If you want the cheapest iPhone that lets you get into the Apple ecosystem, take videos, check your socials and listen to music and message your friends, the iPhone SE is great. It’s also fast and it won’t feel like an old slow phone.

But if you want a small phone that’s packing everything you could need, including an OLED screen, multiple cameras, the same A15 chip and 5G, the 13 Mini is a great choice. It will cost you more but overall it’s better. Ultimately it comes down to budget and what you need from a phone though.


If you were wondering what we get in the box, it comes with the phone, the USB C to lightning cable, a SIM card remover and the Apple stickers. Just like with previous iPhones there’s no power brick or plug, so you’ll have to buy that separately if you need one.

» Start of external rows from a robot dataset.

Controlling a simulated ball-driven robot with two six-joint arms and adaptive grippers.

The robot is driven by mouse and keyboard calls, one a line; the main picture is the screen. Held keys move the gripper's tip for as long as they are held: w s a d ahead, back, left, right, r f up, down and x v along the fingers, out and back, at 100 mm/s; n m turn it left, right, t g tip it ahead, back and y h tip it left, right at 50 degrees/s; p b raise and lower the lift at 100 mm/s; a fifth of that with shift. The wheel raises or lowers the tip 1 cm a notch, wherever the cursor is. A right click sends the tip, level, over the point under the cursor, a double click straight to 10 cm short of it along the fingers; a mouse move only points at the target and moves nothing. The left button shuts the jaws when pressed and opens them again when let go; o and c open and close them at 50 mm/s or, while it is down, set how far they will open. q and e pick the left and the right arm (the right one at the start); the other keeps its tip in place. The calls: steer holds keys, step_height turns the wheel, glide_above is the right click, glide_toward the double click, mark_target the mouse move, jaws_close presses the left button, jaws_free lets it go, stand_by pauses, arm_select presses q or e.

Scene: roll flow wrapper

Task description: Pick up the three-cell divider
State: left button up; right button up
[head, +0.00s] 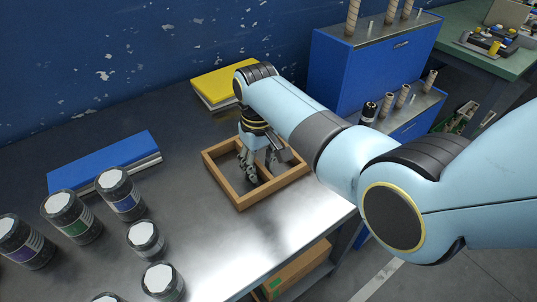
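The three-cell divider (275,189) is a brown wooden frame lying flat on the dark metal table, right of the middle. My right gripper (258,168) points down into the frame, its fingers inside the outer walls. Its dark fingers and the arm above cover much of the inside, so the inner partitions are mostly hidden. I cannot tell whether the fingers touch or close on a partition. My left gripper is not in view.
Several lidded jars (72,217) stand at the lower left. A blue book-like block (105,160) lies behind them, and a yellow one (218,86) lies behind the divider. A blue cabinet (365,65) with upright rolls stands at the right. The table between jars and divider is clear.

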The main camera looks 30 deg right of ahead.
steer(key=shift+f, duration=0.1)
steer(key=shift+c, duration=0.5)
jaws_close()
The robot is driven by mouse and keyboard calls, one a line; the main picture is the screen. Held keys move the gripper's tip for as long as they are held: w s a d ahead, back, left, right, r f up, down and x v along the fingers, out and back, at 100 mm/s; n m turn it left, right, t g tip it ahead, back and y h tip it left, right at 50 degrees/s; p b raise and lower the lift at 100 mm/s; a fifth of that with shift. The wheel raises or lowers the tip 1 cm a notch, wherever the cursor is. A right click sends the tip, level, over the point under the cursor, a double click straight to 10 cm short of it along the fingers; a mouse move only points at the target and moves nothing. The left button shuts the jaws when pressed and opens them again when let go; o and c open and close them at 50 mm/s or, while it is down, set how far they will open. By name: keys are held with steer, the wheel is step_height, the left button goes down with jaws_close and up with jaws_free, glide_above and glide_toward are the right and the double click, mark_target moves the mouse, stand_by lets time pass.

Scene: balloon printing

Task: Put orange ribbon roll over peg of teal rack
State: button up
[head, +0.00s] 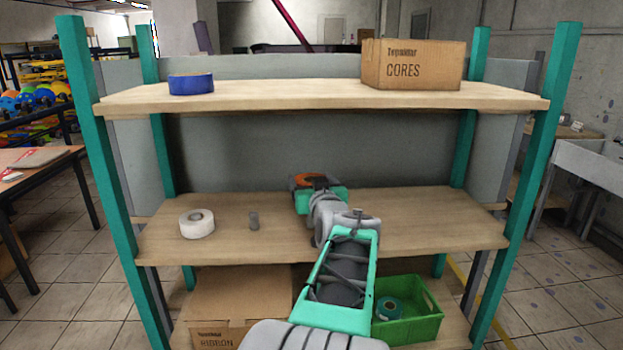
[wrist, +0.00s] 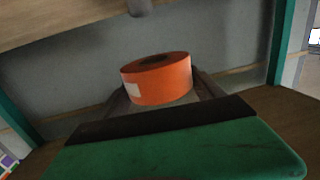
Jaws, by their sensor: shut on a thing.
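The orange ribbon roll (head: 303,180) is in my gripper (head: 318,187), above the rear part of the middle shelf of the teal rack (head: 101,160). In the wrist view the orange roll (wrist: 158,82) has a pale label and sits between the two dark fingers of my gripper (wrist: 163,92). The roll is apart from this peg. My wrist and gripper partly hide the roll in the head view.
The top shelf holds a blue roll (head: 191,83) and a CORES box (head: 413,65). Below are a RIBBON box (head: 240,295) and a green crate (head: 423,322) with a teal roll (head: 388,308). The middle shelf's right side is clear.

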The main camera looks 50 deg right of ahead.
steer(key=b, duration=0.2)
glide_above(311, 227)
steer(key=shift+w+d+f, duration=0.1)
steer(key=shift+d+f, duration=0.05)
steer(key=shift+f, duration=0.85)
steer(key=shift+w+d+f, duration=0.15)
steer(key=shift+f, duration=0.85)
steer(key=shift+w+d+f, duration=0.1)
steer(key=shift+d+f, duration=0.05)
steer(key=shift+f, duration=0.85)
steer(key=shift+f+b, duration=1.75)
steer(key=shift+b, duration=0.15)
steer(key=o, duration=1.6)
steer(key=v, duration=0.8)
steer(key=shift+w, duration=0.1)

So I think the iPhone SE is a great budget phone. It’s the cheapest 2022 iPhone you can buy and it’s packing the same A15 chip as the 13 range. That means it’s a powerful phone at an affordable price.

The only thing that really lets this phone down, in my opinion, is the front. The black bars and the 2017 design. If they’d gone for the XR design, this would be the perfect budget phone that looks nice and is rapid too. 

If you’re upgrading from an older iPhone, such as an iPhone 8 or older, this will feel like a huge step up in terms of performance. It could make the perfect phone for children too, where the larger and more expensive iPhones might not be suitable. Plus not everyone needs the extra features such as multiple cameras, OLED, MagSafe and HDR. And some do actually want a physical home button too.

And what about you? Would you recommend the iPhone SE to someone looking for the cheapest phone to buy? Or would you go for an older model such as the iPhone 11, or something else instead?